◆ What is needed: Say how many lines hold the string "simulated"; please write nothing but the number.

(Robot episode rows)

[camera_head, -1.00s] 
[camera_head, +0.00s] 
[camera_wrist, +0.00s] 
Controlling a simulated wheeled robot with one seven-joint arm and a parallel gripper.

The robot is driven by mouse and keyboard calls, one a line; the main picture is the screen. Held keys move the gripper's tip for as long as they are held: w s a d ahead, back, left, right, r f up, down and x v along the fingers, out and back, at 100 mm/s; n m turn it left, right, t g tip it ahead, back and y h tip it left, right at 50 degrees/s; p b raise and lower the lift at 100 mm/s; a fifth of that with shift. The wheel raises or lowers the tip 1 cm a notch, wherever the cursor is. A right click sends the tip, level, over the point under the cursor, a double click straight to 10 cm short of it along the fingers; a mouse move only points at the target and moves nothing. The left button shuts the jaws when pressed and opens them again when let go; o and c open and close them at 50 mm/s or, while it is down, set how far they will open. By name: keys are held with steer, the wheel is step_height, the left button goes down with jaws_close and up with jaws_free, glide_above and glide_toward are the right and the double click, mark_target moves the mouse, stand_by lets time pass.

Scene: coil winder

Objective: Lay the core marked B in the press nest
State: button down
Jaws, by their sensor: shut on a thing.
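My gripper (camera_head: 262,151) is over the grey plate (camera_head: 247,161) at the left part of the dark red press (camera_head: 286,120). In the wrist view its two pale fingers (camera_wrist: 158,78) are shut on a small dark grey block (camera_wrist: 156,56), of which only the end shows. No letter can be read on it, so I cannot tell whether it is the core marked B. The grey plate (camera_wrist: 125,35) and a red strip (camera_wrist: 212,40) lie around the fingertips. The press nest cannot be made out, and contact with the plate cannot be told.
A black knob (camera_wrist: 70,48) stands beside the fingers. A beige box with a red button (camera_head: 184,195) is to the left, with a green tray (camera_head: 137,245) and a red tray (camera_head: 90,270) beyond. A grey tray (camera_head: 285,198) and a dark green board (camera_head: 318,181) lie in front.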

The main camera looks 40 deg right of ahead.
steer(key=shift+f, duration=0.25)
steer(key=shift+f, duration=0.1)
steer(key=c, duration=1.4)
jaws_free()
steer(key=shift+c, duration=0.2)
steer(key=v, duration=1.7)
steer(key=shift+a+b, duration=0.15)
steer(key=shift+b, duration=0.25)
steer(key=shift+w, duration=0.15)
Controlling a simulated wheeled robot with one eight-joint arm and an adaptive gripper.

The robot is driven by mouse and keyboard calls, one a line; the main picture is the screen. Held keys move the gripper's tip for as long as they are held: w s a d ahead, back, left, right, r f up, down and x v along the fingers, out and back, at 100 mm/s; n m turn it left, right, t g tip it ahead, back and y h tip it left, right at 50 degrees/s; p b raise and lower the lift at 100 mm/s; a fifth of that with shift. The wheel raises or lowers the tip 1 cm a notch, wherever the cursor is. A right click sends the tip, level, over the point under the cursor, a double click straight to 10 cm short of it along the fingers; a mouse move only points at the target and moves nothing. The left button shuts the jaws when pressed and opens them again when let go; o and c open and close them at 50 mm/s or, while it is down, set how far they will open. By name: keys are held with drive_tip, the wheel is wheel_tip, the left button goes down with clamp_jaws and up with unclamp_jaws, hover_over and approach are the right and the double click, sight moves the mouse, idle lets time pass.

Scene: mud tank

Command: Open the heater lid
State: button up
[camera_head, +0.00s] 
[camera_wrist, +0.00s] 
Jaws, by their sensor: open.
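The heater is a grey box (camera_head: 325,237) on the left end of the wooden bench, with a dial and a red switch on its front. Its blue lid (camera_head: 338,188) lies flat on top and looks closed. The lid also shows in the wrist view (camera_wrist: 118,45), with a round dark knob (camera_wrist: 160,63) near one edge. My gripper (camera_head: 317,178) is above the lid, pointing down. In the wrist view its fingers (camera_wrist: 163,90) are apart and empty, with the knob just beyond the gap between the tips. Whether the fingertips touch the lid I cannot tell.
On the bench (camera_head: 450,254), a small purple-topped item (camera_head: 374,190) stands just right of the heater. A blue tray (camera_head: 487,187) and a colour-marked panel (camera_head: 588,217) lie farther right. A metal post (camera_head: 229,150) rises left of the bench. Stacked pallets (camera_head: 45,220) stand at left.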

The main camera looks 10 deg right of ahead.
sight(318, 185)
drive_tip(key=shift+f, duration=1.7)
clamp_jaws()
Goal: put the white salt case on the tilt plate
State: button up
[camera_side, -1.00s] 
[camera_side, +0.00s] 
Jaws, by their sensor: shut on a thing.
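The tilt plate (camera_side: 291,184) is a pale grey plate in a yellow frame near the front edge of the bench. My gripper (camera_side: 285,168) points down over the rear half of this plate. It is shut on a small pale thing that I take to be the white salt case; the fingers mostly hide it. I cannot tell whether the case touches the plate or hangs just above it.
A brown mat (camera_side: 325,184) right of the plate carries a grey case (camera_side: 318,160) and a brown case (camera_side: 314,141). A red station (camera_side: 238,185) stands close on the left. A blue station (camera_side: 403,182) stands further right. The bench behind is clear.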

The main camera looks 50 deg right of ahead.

◆ Exercise output: 2